--- BEGIN Listed records ---

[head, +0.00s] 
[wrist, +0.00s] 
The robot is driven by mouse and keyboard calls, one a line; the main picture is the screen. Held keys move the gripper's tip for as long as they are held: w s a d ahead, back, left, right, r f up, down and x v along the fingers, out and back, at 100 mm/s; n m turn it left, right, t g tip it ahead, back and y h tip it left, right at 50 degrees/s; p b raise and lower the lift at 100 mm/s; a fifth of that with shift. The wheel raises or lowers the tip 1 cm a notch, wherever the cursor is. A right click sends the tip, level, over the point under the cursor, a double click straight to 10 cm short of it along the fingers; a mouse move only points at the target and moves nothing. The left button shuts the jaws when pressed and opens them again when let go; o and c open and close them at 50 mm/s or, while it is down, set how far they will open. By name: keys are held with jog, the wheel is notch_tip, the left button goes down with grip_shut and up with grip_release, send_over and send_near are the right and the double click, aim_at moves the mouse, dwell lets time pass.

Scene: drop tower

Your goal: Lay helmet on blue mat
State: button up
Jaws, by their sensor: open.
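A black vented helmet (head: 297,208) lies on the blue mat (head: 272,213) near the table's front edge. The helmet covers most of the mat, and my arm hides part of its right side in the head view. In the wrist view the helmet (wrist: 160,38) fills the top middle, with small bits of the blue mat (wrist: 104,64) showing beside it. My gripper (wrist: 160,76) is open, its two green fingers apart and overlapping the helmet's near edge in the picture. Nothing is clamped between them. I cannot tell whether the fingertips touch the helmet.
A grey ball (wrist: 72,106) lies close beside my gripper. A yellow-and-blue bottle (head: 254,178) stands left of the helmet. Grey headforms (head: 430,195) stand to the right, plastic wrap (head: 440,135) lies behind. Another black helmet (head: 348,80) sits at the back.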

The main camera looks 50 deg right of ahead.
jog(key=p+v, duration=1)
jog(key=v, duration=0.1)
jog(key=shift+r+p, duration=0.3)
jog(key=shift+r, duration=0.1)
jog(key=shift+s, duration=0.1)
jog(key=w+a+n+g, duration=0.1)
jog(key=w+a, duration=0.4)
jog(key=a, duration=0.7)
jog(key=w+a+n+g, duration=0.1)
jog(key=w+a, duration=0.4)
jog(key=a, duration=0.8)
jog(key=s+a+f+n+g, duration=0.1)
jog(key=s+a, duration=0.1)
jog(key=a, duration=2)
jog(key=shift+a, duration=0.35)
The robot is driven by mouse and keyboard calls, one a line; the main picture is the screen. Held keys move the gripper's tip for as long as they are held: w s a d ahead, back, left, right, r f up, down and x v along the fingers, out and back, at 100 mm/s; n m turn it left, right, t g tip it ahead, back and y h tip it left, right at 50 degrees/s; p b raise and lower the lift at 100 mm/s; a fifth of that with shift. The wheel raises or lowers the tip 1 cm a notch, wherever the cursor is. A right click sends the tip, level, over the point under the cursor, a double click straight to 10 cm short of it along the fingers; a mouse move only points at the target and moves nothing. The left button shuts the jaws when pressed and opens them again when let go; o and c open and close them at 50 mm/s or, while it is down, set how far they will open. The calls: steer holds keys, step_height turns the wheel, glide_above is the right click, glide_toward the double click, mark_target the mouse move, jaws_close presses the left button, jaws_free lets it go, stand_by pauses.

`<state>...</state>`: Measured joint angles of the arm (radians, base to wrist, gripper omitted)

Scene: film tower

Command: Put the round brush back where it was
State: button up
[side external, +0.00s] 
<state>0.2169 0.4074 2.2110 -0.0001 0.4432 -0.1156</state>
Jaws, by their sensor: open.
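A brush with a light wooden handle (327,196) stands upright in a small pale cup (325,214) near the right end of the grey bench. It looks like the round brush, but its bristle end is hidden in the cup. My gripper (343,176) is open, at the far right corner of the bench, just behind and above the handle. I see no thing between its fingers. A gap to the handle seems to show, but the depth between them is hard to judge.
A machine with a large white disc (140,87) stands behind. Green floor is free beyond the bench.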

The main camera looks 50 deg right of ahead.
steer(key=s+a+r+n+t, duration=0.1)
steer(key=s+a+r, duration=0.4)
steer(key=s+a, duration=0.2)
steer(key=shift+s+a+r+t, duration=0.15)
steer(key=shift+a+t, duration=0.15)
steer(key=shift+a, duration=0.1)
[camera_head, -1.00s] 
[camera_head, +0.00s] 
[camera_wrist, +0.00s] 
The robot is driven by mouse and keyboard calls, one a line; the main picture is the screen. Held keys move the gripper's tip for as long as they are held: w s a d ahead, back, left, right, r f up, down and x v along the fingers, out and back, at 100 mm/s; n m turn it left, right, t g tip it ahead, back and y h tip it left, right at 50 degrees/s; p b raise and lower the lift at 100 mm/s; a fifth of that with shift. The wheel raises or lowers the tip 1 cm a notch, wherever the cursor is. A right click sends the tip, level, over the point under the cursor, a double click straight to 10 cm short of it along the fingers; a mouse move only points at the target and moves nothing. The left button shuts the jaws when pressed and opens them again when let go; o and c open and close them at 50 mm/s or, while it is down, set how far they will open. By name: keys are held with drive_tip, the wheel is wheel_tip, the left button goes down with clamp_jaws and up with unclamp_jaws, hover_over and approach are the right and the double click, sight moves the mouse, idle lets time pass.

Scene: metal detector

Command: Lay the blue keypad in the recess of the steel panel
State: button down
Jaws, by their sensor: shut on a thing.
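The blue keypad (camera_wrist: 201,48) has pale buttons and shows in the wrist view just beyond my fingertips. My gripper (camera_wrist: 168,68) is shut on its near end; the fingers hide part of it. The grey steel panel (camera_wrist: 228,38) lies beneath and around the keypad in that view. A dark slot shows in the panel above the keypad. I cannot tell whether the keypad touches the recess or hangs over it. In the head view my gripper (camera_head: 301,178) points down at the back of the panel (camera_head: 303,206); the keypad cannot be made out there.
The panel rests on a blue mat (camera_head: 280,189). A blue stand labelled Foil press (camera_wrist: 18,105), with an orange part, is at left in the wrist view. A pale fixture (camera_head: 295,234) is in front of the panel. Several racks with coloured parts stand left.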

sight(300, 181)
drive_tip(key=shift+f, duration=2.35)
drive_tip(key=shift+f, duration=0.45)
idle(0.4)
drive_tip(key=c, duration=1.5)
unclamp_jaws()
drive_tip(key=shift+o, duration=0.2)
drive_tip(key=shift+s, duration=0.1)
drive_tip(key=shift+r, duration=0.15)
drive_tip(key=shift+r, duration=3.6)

--- END Listed records ---

- [Stated problem]: Count how many lines contain "Command" and give only that count.

- [Written answer]: 2